Exercise: Copy exactly the lines from the one containing "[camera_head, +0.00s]" through the one containing "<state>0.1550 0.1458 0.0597", both included, and nothing else.

Start of Material provided

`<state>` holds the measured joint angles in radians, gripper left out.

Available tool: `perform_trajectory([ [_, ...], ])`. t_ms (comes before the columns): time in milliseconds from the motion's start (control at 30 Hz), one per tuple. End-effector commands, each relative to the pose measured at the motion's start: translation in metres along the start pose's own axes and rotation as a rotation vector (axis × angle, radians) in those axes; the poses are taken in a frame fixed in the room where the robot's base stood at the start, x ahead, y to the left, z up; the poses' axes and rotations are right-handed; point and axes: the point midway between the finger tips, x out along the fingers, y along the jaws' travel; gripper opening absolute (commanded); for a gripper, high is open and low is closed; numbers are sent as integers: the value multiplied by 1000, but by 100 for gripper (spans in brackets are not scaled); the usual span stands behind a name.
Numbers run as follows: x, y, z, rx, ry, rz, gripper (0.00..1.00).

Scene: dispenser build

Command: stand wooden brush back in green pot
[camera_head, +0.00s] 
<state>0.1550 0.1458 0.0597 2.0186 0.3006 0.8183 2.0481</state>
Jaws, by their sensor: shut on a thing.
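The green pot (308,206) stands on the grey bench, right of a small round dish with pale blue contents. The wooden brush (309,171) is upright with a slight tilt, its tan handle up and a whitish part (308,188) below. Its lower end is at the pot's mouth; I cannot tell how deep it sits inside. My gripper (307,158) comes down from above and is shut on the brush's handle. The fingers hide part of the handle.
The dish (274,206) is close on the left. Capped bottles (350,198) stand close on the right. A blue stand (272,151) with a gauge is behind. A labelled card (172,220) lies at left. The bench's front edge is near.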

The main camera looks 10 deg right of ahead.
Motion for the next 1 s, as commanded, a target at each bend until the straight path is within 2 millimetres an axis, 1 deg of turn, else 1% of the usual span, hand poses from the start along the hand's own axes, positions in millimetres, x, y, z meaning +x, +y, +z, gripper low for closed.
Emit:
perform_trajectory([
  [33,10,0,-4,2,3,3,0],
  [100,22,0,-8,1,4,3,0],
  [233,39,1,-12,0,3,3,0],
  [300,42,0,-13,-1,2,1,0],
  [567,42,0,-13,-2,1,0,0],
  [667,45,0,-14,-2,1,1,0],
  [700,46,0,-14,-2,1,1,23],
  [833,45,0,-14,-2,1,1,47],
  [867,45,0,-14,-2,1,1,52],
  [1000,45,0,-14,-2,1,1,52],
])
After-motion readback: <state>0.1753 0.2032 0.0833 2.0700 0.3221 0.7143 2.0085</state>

End of Material provided

The result:
[camera_head, +0.00s] 
<state>0.1550 0.1458 0.0597 2.0186 0.3006 0.8183 2.0481</state>

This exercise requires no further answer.